LISTED ENTRIES:
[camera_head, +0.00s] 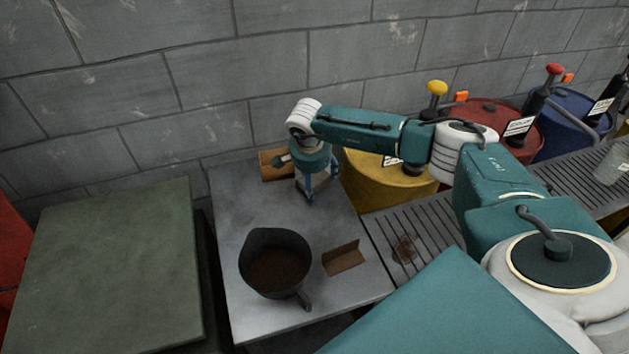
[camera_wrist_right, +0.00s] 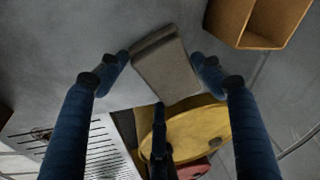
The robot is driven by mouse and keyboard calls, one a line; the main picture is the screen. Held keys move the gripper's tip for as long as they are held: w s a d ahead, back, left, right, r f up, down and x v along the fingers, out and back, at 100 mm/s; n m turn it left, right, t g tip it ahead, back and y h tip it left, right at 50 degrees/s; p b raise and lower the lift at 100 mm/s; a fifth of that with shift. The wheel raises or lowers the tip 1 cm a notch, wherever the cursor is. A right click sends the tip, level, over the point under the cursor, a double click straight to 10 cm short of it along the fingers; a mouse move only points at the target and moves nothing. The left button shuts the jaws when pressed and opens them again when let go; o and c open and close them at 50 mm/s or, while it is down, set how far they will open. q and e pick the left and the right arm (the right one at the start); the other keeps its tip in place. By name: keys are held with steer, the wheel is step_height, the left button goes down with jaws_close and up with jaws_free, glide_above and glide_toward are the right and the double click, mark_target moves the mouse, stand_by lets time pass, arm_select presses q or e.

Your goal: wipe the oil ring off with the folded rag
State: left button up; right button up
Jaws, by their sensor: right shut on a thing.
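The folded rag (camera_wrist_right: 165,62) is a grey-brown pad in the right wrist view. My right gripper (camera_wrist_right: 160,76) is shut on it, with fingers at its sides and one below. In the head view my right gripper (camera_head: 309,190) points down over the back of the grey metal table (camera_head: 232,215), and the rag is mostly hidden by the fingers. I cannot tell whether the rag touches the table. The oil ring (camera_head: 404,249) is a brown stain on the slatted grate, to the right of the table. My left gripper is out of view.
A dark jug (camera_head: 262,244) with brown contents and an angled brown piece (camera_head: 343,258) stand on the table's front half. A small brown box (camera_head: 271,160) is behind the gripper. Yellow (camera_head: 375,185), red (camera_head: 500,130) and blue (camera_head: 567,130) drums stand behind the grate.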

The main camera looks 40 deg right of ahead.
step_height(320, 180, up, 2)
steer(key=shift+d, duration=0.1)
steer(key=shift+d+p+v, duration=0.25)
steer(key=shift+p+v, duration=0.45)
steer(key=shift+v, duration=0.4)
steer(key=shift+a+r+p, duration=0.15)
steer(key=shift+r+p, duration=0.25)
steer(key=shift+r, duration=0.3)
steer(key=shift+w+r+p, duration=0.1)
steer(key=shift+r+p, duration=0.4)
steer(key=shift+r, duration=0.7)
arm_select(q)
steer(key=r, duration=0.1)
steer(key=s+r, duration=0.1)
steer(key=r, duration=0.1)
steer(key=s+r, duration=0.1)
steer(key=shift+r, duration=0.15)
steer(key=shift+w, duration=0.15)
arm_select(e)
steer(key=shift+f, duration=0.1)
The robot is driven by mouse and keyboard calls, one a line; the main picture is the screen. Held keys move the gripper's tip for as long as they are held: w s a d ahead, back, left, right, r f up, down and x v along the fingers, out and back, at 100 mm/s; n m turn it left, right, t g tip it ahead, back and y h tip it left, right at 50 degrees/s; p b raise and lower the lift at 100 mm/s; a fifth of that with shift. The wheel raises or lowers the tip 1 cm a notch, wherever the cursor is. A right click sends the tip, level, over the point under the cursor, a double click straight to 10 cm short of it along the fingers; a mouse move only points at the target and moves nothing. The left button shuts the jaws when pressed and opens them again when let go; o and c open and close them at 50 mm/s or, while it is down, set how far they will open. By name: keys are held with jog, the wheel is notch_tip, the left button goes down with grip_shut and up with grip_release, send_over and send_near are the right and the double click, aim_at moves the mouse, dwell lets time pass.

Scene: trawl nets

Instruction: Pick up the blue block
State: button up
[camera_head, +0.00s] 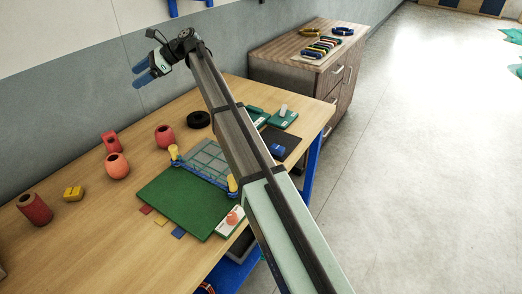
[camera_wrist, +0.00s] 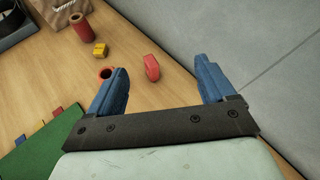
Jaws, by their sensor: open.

AIM OF THE TASK: Using the listing above, return all lines where the word "State" occurs.

THE ANSWER:
State: left button up; right button up
State: button up

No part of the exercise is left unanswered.